Zimbabwe poll may head to runoff

Opposition leader Morgan Tsvangirai will beat President Robert Mugabe in Zimbabwe's crucial election, but be forced into a runoff vote in three weeks, according to a ruling party projection.

Two ZANU-PF party sources said on Tuesday the projection showed Tsvangirai falling short of the 51 percent needed for outright victory. It was similar to projections by an independent monitoring group.

A spokesman for Tsvangirai's Movement for Democratic Change denied a New York Times report that Mugabe's advisers were negotiating his resignation with the MDC because Mugabe considered the prospect of a runoff demeaning.

"I can confirm that there are no talks with Mugabe," said MDC spokesman Nelson Chamisa when asked about the story on the New York Times Web site.

Mugabe, in power for 28 years, faced his most formidable challenge in the election, with both Tsvangirai and third candidate Simba Makoni, a former finance minister, accusing him of reducing the population to misery.

The opposition and international observers said Mugabe rigged the last presidential election in 2002. But some analysts say the groundswell of discontent over an economy in freefall is too great for him to fix the result this time without risking major unrest.

Zimbabweans are suffering the world's highest inflation of more than 100,000 percent, food and fuel shortages, and an HIV/AIDS epidemic that has contributed to a steep decline in life expectancy.

NO PRESIDENTIAL RESULTS

No official results have yet emerged on Saturday's presidential poll.
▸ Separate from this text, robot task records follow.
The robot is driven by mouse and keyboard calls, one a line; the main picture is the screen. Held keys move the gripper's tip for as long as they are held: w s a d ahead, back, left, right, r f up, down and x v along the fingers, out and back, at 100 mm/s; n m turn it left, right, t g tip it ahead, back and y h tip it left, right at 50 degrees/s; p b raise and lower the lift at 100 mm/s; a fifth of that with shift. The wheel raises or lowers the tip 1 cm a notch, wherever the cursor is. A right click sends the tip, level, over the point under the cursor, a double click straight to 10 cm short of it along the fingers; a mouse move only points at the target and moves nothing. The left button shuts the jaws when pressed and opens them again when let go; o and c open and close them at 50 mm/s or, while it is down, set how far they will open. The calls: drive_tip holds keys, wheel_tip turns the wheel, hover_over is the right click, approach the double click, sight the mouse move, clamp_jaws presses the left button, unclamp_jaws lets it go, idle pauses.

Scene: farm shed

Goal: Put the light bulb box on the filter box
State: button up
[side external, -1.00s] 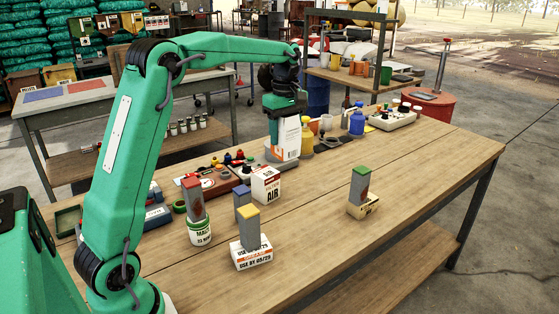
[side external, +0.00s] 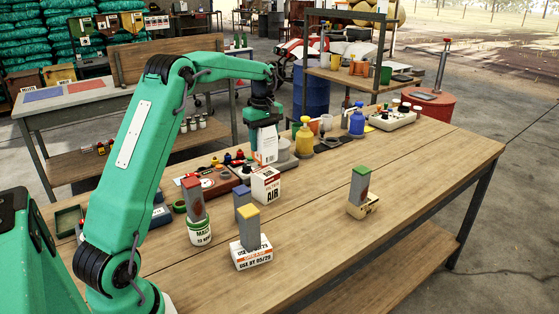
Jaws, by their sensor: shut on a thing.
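The filter box (side external: 266,186) is a white carton with dark "AIR" lettering. It stands on the wooden bench left of the middle. My gripper (side external: 265,132) points down and is shut on a white box, the light bulb box (side external: 268,150). This box hangs upright above and behind the filter box in the picture, apart from it. The print on the held box is too small to read, and its upper part is hidden by my gripper.
A grey block with a yellow top (side external: 250,228) stands on a white carton (side external: 252,254) in front. A red-topped block (side external: 194,200) stands on a white tin. A green-topped block (side external: 360,185) is at right. A yellow bottle (side external: 304,138) stands behind. The bench's right front is clear.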

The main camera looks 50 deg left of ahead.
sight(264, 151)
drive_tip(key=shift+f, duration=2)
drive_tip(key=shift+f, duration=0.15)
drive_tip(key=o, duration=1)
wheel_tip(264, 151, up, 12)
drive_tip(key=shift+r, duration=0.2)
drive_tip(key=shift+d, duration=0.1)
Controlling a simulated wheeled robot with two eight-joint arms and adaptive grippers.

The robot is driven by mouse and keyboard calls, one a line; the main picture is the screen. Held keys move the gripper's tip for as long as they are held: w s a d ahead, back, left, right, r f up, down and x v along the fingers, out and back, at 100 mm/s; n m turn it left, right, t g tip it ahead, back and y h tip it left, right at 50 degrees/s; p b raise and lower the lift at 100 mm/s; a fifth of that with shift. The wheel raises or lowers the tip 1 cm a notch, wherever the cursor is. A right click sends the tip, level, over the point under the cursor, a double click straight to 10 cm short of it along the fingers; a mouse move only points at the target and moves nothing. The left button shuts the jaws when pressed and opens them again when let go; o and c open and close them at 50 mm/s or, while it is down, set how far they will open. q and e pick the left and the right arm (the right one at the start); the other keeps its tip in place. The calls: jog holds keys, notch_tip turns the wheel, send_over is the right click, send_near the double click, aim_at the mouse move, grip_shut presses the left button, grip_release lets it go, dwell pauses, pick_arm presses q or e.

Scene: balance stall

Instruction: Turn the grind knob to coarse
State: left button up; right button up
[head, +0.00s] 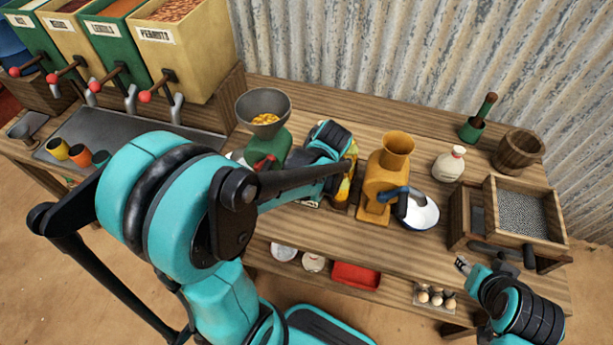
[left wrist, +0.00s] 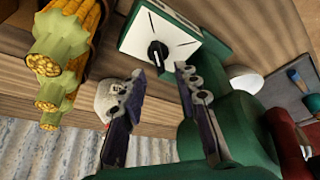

The opposition charges that the delay veils attempts by Mugabe to hang on to power by rigging the vote.

Official results on Tuesday showed ZANU-PF with a narrow lead of two seats in the parliamentary poll with 131 out of 210 constituencies declared. But a breakaway opposition party took another five seats.

A third government minister lost his seat and results showed the opposition Movement for Democratic Change (MDC) making some inroads into Mugabe's traditional rural strongholds.

The MDC said Tsvangirai had won 95 percent of rural constituencies where the results were known.

Two senior government sources who asked not to be named said their projections showed Tsvangirai getting 48.3 percent, against Mugabe's 43 percent, with Makoni taking eight percent.

"What this means is that we are looking at a re-run because he did not win with a margin of over 51 percent that would have given him the job straight away," one of the sources said.

A projection by the independent Zimbabwe Election Support Network (ZESN) had Tsvangirai taking 49.4 percent and Mugabe 41.8 percent with Makoni on 8.2.

The opposition is expected to unite behind one candidate if there is a runoff, which would be held three weeks after last Saturday's election.

A senior Western diplomat told Reuters a re-run was likely.

"We can all speculate about what they (ZANU-PF) did or did not do. But when you look at some of the projections by other observers, such as ZESN, they are pointing to a re-run," he said.

Electoral authorities said they were still collating and verifying returns.

"It is now clear that there is something fishy. The whole thing is suspicious and totally unacceptable," MDC spokesman Nelson Chamisa said.

Seven European countries and the United States called on Zimbabwe's Electoral Commission to quickly release the results.

British Prime Minister Gordon Brown on Tuesday called for their immediate publication, saying the democratic rights of Zimbabweans must be upheld.

"The eyes of the world ... will be upon Zimbabwe so that the doubts that people have and the questions people have can be answered," Brown said.